Sitting for a half hour and sketching is brought short as I go for the green and realize a few small drops have started. The trees seem very important to the whole look of the place, but will just have to be left out. The drops are few but the ink is not waterproof.

green leaves with puffy seed pods
There are a few flowers, but this one in seed looks the most exotic to me.

hoodoos and big puffy clouds
More hoodoos in the hills.

The trail drops down into the canyon and I am now looking up at only a few hoodoos instead of taking in a vast expanse full of different groupings. There is an old washout of the trail and it crosses the creek bed a couple times as the rain gets harder. The drops seem big and lazy, but the washout reminds one that it is good to be alert in the gully.

redder rocks in the lower canyon
The rocks get redder down in the canyon.

There is a spur off to Tower Bridge and I have found the "benchmark" in the spattering of directional signs. There are three of four groups at the viewpoint. The folks coming the other direction seem likely to skip it, but I turn down the spur to see it. There is trail further down the canyon from it, so I poke my way down it to see where it might be going. There is a trickle of water on the surface along the way.

Tower Bridge
The view of the Tower Bridge from the spur toward it.

more hoodoos
Some guards below the Tower Bridge.

yellow water in the bottom of the creek
A trickle of water that is an interesting color.

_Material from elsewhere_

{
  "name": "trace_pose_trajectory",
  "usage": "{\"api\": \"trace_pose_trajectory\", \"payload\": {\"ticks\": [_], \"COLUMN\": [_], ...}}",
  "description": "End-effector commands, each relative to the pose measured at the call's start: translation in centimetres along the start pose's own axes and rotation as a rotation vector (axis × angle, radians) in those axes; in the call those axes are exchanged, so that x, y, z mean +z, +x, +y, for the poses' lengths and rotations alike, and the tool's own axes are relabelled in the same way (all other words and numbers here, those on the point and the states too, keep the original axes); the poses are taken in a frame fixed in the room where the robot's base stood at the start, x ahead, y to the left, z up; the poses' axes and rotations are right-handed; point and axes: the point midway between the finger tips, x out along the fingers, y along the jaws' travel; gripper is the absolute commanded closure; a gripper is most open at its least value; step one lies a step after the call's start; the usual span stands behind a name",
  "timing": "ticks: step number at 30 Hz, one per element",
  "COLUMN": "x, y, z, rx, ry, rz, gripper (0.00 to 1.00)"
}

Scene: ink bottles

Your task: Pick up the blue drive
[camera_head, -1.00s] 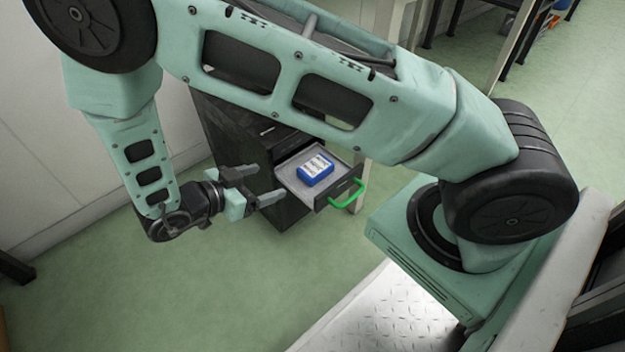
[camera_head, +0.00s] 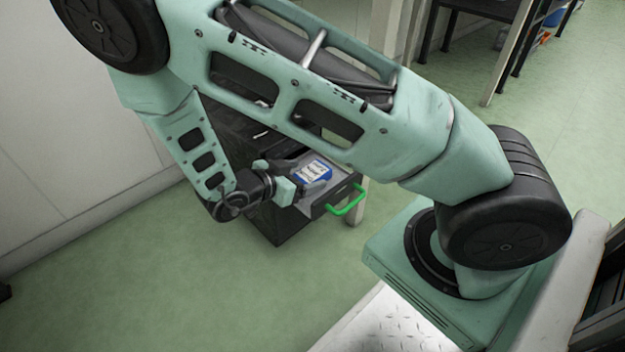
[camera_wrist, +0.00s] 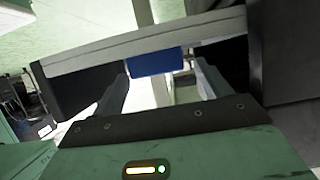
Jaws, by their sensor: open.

People are climbing up to stand directly under the bridge as I wander past again and turn to continue on to Fairyland. The bridge is easily visible from the trail from this side, which is probably why those coming from this direction were likely to pass the spur.

Tower Bridge
Tower Bridge viewed from the Fairyland Trail.

dark clouds over half the canyon
The changing weather over the canyon.

The trail up to Fairyland Point is much longer, so does quite a bit more rolling as it climbs back to the rim. It winds this way and that among ever changing hoodoos. The general feel on this part is a little softer than the first part.

hoodoos that bulge in the middle
Each grouping of hoodoos has its own character.

hills with a hard top sticking out into a canyon
A hard layer protects one layer into a ledge.

fat hoodoos down the hill
Looking down on some fat hoodoos again.

The climbs are easy and the drops meandering. This is a very easy trail to hike and made a bit more pleasant by the sun hiding weather.

block of rock with an opening at the right
An arch stands against the sky above me.

Sinking Ship
The distant Sinking Ship trying to stay afloat just a little longer.

a tall tree with the hoodoos
There are a range of trees among the hoodoos as well.

drainage with a lot of structure
Some drainages have more elaborate decorations than others.

large overhang at the top
Back in the bottom of a canyon again.

Eventually, there is one last climb that really is going toward the rim. More extra trails and a larger concentration of people mark the end, as does a "Bryce Canyon Wilderness area" sign.

wide trail climbing to the top again
One last climb.

I arrive an hour before the generous plan and take a moment on the seats. Plenty of time to finish the loop, maybe that should have been the plan. The railing and benches have recently been varnished and the smell is ruining everything after a few minutes. It is far too much, so I start meandering down the Rim Trail. I may as well see what it has to offer for a short way.

more rounded hoodoos
Looking across the hoodoos below Fairyland Point from along the Rim Trail.

The Rim Trail does not stay strictly along the rim. Along with the hoodoos, meadows are on view.

pointing the way back to the start
One of the meadows along the Rim Trail as it starts back toward Sunrise Point.

more hoodoos and an arch
Of course, there are also the views out over the canyon, including a few random arches or bridges.

Heading back to Fairyland Point, my ride has arrived a half hour early and is making some way down the way I should be coming from. The rain was much harder down at the far end of the road, shortening the time they wished to stand about with mouths agape.